**Tool calls from robot episodes:**

----

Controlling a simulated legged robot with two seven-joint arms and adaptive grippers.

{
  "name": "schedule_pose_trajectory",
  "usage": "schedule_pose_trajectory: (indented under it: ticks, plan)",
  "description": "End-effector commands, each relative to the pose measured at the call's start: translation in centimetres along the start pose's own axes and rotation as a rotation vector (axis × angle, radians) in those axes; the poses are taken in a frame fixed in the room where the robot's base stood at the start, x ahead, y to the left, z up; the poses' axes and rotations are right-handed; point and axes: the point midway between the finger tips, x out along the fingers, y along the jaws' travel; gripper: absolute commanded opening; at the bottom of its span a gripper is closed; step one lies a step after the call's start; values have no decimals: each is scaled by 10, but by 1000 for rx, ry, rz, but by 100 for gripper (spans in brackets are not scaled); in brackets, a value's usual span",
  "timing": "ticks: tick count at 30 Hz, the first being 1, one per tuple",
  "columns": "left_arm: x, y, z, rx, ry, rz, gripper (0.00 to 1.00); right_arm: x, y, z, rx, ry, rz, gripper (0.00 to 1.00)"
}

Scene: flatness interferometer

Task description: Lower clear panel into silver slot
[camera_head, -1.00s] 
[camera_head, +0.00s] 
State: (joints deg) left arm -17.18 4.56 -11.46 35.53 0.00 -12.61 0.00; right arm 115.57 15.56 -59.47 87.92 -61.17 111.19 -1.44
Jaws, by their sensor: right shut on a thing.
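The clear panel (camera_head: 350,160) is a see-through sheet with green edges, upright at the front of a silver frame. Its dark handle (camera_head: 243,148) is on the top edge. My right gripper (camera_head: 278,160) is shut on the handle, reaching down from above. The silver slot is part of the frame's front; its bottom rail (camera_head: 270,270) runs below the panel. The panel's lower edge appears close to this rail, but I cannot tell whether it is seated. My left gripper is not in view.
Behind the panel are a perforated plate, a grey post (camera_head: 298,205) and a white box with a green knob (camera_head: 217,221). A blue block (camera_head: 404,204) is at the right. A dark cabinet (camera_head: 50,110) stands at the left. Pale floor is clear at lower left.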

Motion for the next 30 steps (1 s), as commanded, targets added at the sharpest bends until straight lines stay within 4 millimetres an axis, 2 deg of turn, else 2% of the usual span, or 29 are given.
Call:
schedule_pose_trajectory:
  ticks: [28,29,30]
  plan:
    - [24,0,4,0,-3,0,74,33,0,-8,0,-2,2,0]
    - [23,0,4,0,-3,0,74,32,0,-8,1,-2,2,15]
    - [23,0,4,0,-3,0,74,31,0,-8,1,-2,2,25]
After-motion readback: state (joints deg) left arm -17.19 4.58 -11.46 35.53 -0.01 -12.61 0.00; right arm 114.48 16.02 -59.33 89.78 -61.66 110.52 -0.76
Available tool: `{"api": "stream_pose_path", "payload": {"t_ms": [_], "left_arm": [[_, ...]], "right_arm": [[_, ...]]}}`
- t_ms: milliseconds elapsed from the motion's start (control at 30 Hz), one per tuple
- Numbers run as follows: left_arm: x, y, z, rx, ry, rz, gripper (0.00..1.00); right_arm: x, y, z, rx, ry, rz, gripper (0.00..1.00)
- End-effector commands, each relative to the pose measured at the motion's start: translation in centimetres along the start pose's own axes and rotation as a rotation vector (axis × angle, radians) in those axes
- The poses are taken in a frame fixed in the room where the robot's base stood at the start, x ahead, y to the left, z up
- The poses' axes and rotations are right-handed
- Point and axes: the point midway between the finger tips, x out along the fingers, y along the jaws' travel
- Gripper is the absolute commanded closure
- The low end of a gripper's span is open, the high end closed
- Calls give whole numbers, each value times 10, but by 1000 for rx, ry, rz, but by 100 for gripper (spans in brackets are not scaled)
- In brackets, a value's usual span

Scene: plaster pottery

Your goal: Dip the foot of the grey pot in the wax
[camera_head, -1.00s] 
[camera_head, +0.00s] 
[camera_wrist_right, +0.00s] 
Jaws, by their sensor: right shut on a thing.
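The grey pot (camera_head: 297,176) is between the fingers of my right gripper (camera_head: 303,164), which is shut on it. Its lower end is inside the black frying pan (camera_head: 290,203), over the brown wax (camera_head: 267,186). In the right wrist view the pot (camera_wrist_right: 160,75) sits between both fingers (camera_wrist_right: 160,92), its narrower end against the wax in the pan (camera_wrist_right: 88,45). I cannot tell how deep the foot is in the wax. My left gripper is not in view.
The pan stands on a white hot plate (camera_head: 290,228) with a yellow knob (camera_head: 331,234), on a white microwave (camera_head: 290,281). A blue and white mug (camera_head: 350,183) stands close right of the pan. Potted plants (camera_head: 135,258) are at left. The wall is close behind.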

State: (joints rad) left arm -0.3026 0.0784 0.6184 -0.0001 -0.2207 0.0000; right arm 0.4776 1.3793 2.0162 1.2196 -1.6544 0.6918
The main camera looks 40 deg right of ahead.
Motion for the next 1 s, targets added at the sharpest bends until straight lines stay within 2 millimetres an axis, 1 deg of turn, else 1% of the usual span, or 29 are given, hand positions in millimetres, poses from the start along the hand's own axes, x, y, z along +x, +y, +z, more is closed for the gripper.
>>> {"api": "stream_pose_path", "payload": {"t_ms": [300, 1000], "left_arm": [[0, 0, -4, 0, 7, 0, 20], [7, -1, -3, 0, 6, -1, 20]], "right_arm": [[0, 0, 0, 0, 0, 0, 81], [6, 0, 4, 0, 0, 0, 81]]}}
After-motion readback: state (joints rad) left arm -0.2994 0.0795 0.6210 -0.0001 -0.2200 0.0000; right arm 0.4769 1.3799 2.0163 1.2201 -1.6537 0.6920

----

**Written task:**
From the records above, extract every entry exactly as given.

**Exercise answer:**
Controlling a simulated legged robot with two seven-joint arms and adaptive grippers.

{
  "name": "schedule_pose_trajectory",
  "usage": "schedule_pose_trajectory: (indented under it: ticks, plan)",
  "description": "End-effector commands, each relative to the pose measured at the call's start: translation in centimetres along the start pose's own axes and rotation as a rotation vector (axis × angle, radians) in those axes; the poses are taken in a frame fixed in the room where the robot's base stood at the start, x ahead, y to the left, z up; the poses' axes and rotations are right-handed; point and axes: the point midway between the finger tips, x out along the fingers, y along the jaws' travel; gripper: absolute commanded opening; at the bottom of its span a gripper is closed; step one lies a step after the call's start; values have no decimals: each is scaled by 10, but by 1000 for rx, ry, rz, but by 100 for gripper (spans in brackets are not scaled); in brackets, a value's usual span",
  "timing": "ticks: tick count at 30 Hz, the first being 1, one per tuple",
  "columns": "left_arm: x, y, z, rx, ry, rz, gripper (0.00 to 1.00); right_arm: x, y, z, rx, ry, rz, gripper (0.00 to 1.00)"
}

Scene: flatness interferometer

Task description: Lower clear panel into silver slot
[camera_head, -1.00s] 
[camera_head, +0.00s] 
State: (joints deg) left arm -17.18 4.56 -11.46 35.53 0.00 -12.61 0.00; right arm 115.57 15.56 -59.47 87.92 -61.17 111.19 -1.44
Jaws, by their sensor: right shut on a thing.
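The clear panel (camera_head: 350,160) is a see-through sheet with green edges, upright at the front of a silver frame. Its dark handle (camera_head: 243,148) is on the top edge. My right gripper (camera_head: 278,160) is shut on the handle, reaching down from above. The silver slot is part of the frame's front; its bottom rail (camera_head: 270,270) runs below the panel. The panel's lower edge appears close to this rail, but I cannot tell whether it is seated. My left gripper is not in view.
Behind the panel are a perforated plate, a grey post (camera_head: 298,205) and a white box with a green knob (camera_head: 217,221). A blue block (camera_head: 404,204) is at the right. A dark cabinet (camera_head: 50,110) stands at the left. Pale floor is clear at lower left.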

Motion for the next 30 steps (1 s), as commanded, targets added at the sharpest bends until straight lines stay within 4 millimetres an axis, 2 deg of turn, else 2% of the usual span, or 29 are given.
Call:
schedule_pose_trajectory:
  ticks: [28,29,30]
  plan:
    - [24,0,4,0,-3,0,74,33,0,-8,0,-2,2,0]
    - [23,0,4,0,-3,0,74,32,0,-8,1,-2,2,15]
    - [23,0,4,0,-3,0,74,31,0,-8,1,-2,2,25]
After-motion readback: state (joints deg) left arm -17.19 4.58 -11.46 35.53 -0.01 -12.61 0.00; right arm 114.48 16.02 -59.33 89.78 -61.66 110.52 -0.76
Available tool: `{"api": "stream_pose_path", "payload": {"t_ms": [_], "left_arm": [[_, ...]], "right_arm": [[_, ...]]}}`
- t_ms: milliseconds elapsed from the motion's start (control at 30 Hz), one per tuple
- Numbers run as follows: left_arm: x, y, z, rx, ry, rz, gripper (0.00..1.00); right_arm: x, y, z, rx, ry, rz, gripper (0.00..1.00)
- End-effector commands, each relative to the pose measured at the motion's start: translation in centimetres along the start pose's own axes and rotation as a rotation vector (axis × angle, radians) in those axes
- The poses are taken in a frame fixed in the room where the robot's base stood at the start, x ahead, y to the left, z up
- The poses' axes and rotations are right-handed
- Point and axes: the point midway between the finger tips, x out along the fingers, y along the jaws' travel
- Gripper is the absolute commanded closure
- The low end of a gripper's span is open, the high end closed
- Calls give whole numbers, each value times 10, but by 1000 for rx, ry, rz, but by 100 for gripper (spans in brackets are not scaled)
- In brackets, a value's usual span

Scene: plaster pottery

Your goal: Dip the foot of the grey pot in the wax
[camera_head, -1.00s] 
[camera_head, +0.00s] 
[camera_wrist_right, +0.00s] 
Jaws, by their sensor: right shut on a thing.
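The grey pot (camera_head: 297,176) is between the fingers of my right gripper (camera_head: 303,164), which is shut on it. Its lower end is inside the black frying pan (camera_head: 290,203), over the brown wax (camera_head: 267,186). In the right wrist view the pot (camera_wrist_right: 160,75) sits between both fingers (camera_wrist_right: 160,92), its narrower end against the wax in the pan (camera_wrist_right: 88,45). I cannot tell how deep the foot is in the wax. My left gripper is not in view.
The pan stands on a white hot plate (camera_head: 290,228) with a yellow knob (camera_head: 331,234), on a white microwave (camera_head: 290,281). A blue and white mug (camera_head: 350,183) stands close right of the pan. Potted plants (camera_head: 135,258) are at left. The wall is close behind.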

State: (joints rad) left arm -0.3026 0.0784 0.6184 -0.0001 -0.2207 0.0000; right arm 0.4776 1.3793 2.0162 1.2196 -1.6544 0.6918
The main camera looks 40 deg right of ahead.
Motion for the next 1 s, targets added at the sharpest bends until straight lines stay within 2 millimetres an axis, 1 deg of turn, else 1% of the usual span, or 29 are given, hand positions in millimetres, poses from the start along the hand's own axes, x, y, z along +x, +y, +z, more is closed for the gripper.
>>> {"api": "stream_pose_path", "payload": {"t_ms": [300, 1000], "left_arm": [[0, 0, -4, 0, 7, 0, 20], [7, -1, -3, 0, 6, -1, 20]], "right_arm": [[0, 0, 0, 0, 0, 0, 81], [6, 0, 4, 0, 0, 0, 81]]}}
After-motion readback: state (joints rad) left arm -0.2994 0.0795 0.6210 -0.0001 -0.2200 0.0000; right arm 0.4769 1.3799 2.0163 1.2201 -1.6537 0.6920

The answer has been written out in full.